Il est difficile aujourd’hui d’obtenir une estimation précise sur le nombre de Juifs au Maroc : entre 2.000 et 7.000. Ceux qui y résident sont principalement des personnes âgées, des retraités ou des possédants d’affaires, surtout des commerces. Une minorité de Juifs ayant quitté le Maroc y sont revenus (surtout d’Israël ) faute de pouvoir s’adapter ailleurs. En tout cas, tous les Juifs du Maroc ont de la famille en Israël et s’y rendent régulièrement.

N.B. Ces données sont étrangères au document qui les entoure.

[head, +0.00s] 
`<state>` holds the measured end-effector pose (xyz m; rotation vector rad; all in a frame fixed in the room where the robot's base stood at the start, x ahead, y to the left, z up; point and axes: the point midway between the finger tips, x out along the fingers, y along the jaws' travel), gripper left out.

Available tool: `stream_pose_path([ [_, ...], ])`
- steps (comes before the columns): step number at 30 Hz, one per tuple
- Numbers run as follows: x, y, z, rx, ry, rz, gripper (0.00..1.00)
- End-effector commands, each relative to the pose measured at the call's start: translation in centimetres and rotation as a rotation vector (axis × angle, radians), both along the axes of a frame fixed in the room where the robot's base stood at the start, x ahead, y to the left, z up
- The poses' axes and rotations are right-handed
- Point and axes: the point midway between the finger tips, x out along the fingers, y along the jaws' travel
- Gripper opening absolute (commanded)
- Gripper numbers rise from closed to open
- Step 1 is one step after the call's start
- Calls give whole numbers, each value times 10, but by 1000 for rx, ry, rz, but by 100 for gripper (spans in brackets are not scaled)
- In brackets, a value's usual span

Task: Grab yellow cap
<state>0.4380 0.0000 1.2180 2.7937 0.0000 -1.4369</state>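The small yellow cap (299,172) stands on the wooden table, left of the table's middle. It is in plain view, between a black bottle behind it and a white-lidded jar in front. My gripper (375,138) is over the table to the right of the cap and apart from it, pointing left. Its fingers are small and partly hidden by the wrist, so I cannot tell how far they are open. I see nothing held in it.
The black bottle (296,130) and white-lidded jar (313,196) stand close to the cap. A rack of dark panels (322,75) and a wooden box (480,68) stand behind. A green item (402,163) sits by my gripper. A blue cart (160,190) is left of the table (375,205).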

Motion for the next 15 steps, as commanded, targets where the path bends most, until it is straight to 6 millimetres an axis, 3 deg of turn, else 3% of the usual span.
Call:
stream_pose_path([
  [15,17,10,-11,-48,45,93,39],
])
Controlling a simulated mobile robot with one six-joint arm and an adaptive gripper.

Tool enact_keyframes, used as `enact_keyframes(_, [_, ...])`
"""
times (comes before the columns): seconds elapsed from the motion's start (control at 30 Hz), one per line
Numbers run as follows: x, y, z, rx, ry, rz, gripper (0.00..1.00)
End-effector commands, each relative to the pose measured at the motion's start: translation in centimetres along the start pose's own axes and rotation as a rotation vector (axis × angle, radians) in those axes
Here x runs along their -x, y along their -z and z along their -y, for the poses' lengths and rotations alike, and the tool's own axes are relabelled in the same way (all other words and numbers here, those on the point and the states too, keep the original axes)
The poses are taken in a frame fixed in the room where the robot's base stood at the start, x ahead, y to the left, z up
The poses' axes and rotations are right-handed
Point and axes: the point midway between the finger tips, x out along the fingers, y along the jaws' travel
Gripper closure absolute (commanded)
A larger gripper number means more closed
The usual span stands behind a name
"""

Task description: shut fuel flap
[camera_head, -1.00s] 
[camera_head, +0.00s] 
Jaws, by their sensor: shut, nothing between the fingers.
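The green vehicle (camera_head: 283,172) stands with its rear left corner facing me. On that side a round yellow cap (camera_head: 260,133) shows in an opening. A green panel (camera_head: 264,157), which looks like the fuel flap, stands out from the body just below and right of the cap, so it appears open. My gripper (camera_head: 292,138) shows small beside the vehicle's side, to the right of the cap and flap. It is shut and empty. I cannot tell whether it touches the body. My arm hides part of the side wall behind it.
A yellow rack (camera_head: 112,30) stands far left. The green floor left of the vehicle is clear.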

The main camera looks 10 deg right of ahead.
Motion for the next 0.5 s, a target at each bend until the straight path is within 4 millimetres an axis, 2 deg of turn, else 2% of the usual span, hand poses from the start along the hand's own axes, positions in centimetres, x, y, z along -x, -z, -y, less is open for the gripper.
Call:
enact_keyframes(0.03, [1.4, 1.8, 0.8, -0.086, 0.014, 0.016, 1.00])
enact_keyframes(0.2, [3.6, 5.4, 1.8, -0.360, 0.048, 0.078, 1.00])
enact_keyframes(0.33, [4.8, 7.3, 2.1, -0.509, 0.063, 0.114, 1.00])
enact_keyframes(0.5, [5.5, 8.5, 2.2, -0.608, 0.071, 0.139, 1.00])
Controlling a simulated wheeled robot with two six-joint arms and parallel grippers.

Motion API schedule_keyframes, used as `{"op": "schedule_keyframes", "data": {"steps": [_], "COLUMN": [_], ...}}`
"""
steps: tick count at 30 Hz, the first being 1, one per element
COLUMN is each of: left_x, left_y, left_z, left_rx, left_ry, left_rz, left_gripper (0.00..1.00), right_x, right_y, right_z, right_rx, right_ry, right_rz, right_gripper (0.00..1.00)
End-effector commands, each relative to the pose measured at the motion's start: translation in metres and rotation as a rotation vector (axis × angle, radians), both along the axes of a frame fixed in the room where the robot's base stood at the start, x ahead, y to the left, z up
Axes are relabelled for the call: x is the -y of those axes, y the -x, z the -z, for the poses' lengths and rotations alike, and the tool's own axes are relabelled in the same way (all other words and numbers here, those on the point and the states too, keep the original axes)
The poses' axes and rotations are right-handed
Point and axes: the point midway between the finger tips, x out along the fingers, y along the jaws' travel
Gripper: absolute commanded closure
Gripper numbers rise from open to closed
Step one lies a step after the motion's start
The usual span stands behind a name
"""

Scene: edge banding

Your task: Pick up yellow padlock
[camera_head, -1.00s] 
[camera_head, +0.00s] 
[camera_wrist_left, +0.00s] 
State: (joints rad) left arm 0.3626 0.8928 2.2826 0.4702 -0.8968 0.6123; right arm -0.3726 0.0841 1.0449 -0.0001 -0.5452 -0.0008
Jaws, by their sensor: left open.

Quant aux jeunes, ils partent, essentiellement en Israël, en France, au Canada ou encore aux Etats-Unis. D’abord parce qu’ils sont conscients que leur avenir professionnel ou personnel n’est pas au Maroc. Ensuite pour des problèmes de shidouhim.

Les grands centres urbains disposent d’infrastructures nécessaires à la communauté : synagogues, boucheries, etc. Les Juifs avouent vivrent en bonne entente avec les musulmans. Ils ne se sentent pas victimes d’actes antisémites ou de climat hostile. De rares personnes ont été les cibles d’agression physique au couteau. Cependant, les Juifs du Maroc admettent quand même ne pas se promener dans la rue avec kippa ou tsit-tsit dehors.

La communauté demeure très reconnaissante envers l’actuelle monarchie qui depuis Mohamed V jusqu’à Mohamed VI en passant par Hassan II, l’a protégée. Ce sont en effet les autorités marocaines qui assurent la sécurité des institutions juives.

Malgré tout, certains Juifs restent conscients d’une dégradation des conditions de vie suite aux 2 deniers conflits israéliens. Quelques uns commencent même à avoir peur.

Je quitte le Maroc avec un petit pincement au cœur. J’ai découvert un beau pays aux habitants accueillants et serviables. En partant, je laisse derrière moi une partie de mon histoire familiale. Je laisse surtout ma grand-mère Noémie dont je porte le prénom, enterrée au cimetière Ben M’sik de Casablanca. Mais j’emporte avec moi les souvenirs d’une terre où jadis a fleuri une riche communauté juive aujourd’hui disparue dont il ne reste que d’innombrables vestiges figés.